Lunch is over, I’m anxious to start the run and gun drill and tell the rookies to load up so I can start running them through their paces. Rookies being rookies, they start loading what’s on the table. Heck! We shot this red box stuff all week, might as well load it.

Here’s where I — yes I — screwed up! I owned it! I should have checked the damn table to make sure only green box, expensive, frangible ammo was on the table. Oops.

So the rooks have their magazines loaded, and are chomping at the bit to get started. I run a couple rookies through, and subconsciously think I hear something periodically whiz by my head! Another clue! I should have stopped and investigated. Running these kids through the course gets my heart rate up and I’m as excited as they are during the drills. Something doesn’t seem right? Stop! Check it out! You can’t be too cautious with live fire drills!

The next rookie to go through, I finally figured it out! It was as if something struck me in the head! It did! “You big dummy! Check their ammo!” I thought to myself, as my chin stung and blood ran down the front of my shirt. “Cease fire.”

We solve the caper. I had a buddy remove the copper jacket from the side of my chin with his Leatherman tool! Yes, they are handy. I was no worse for the wear, put a band-aid on and had the rookies empty their mags of any jacketed ammo so we could finish up. I explained and apologized to them for what happened. A lesson was learned that day and I think they got it. I told them the hard part was skillfully catching that bullet jacket in my chin during the drill to make my point — might as well test them on gullibility! Lord knows their FTO, shift mates and the public will, throughout their careers.

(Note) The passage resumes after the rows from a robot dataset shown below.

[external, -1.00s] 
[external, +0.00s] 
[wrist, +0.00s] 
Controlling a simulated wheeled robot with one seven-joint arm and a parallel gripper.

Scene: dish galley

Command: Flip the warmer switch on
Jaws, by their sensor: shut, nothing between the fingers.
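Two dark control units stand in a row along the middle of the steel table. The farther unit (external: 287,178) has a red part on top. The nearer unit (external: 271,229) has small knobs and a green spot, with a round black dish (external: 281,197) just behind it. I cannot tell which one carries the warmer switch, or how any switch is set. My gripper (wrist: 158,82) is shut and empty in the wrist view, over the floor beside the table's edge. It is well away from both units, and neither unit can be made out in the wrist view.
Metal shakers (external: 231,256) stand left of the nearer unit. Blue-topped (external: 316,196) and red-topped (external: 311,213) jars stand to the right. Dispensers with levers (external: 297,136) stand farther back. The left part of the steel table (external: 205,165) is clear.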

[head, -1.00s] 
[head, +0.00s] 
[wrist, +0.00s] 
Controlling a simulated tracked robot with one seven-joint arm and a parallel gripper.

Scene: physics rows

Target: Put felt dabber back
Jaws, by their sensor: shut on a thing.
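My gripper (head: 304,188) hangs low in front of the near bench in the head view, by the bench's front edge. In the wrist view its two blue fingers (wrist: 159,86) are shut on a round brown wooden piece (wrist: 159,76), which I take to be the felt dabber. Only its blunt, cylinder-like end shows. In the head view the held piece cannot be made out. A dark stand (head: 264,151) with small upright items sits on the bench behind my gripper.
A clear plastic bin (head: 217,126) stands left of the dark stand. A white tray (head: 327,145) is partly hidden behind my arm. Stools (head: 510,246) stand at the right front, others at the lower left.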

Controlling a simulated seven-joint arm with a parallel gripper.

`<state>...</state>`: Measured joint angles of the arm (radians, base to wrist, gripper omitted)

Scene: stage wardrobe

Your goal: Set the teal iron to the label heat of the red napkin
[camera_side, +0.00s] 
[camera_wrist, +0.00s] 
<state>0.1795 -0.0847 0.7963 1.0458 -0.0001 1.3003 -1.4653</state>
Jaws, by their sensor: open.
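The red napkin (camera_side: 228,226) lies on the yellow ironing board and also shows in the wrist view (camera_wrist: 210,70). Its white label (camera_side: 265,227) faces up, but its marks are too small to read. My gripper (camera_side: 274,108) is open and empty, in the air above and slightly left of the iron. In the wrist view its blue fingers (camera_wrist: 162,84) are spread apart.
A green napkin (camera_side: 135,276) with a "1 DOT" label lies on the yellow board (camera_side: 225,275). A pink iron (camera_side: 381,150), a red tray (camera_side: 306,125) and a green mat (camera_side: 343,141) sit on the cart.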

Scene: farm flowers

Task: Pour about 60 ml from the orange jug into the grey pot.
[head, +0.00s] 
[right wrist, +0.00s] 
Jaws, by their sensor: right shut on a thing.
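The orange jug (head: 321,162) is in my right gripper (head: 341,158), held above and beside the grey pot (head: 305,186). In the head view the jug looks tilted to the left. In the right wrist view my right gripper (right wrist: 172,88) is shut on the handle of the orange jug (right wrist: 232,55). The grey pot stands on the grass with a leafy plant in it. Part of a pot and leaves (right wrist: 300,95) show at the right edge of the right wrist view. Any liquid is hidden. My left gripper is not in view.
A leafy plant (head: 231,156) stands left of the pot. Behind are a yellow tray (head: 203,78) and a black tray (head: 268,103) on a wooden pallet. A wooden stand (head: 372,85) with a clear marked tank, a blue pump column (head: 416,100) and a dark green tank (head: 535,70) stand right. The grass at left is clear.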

So I tell Dentist Dave my story and he says, ”That’s it!” So for the past five or six years, I was a foul-mouthed fella who shot his mouth off without even knowing it. I have an appointment scheduled to have my mouth de-coppered. Mouth mining? Just wanted to share this story in the hopes of you learning something while entertaining you at the same time — at my expense.
I knew there was a reason I preferred my cast bullets.